R vs Python - Round 2 (1/2)

Written by Simon Garnier on January 12, 2014

Text by: Simon Garnier (www.theswarmlab.com / @sjmgarnier)

R code by: Simon Garnier (www.theswarmlab.com / @sjmgarnier)

Python code by: Randy Olson (www.randalolson.com / @randal_olson)

Document generated with RStudio, knitr, and pandoc. Python figures generated with iPython Notebook.

Foreword

My friend Randy Olson and I got into the habit to argue about the relative qualities of our favorite languages for data analysis and visualization. I am an enthusiastic R user (www.r-project.org) while Randy is a fan of Python (www.python.org). One thing we agree on however is that our discussions are meaningless unless we actually put R and Python to a series of tests to showcase their relative strengths and weaknesses. Essentially we will set a common goal (e.g., perform a particular type of data analysis or draw a particular type of graph) and create the R and Python codes to achieve this goal. And since Randy and I are all about sharing, open source and open access, we decided to make public the results of our friendly challenges so that you can help us decide between R and Python and, hopefully, also learn something along the way.
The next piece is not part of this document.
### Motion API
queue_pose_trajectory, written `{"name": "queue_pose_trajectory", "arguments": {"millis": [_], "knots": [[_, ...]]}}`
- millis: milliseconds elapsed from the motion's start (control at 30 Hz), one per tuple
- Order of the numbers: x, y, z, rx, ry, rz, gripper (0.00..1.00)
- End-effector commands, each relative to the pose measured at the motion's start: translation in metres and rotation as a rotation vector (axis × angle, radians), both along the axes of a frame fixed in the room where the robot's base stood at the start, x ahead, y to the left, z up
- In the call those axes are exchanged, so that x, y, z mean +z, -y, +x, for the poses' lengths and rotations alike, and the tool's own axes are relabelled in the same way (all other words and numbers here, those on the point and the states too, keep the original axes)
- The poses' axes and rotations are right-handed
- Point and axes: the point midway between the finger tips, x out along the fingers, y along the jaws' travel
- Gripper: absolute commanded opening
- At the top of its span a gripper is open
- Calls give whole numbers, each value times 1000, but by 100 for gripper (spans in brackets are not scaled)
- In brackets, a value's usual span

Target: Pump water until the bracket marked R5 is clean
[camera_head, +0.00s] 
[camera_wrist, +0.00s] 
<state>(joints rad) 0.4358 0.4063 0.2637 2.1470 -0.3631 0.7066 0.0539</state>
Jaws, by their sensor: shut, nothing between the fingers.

Today’s challenge: a data thief manual for honest scientists (Part 1 of 2)

1 - Introduction

Last week we started our challenge series with a rather simple task: plot a pretty barchart from some data collected by Randy for his recent post on the “Top 25 most violence packed films” in the history of the movie industry. Today we will try to up our game a little bit with a more complex task. We will show you how you can collect the data that Randy used for his post directly from the website they originate from (www.MovieBodyCounts.com). This is called data scraping, or the art of taking advantage of the gigantic database that is the Internet.

The basic principle behind the scraping of website data is simple: a website is a like database, and each page of the website is like a table of this database. All we want is find in the database the tables that contain information that we would like to acquire, and then extract this information from within these relevant tables. This task can be relatively easy if all the pages of a website have a similar structure (i.e., if the database is clean and well maintained). In this ideal situation, all we have to do is identify one or more stable markers that delimit the desired information and use them to tell R or Python what to save in memory. Unfortunately not all websites have a similar structure across all of their pages and it can quickly become a nightmare to identify such markers. Worse, sometimes you will have to resign yourself to scrape or correct part or all of the data manually.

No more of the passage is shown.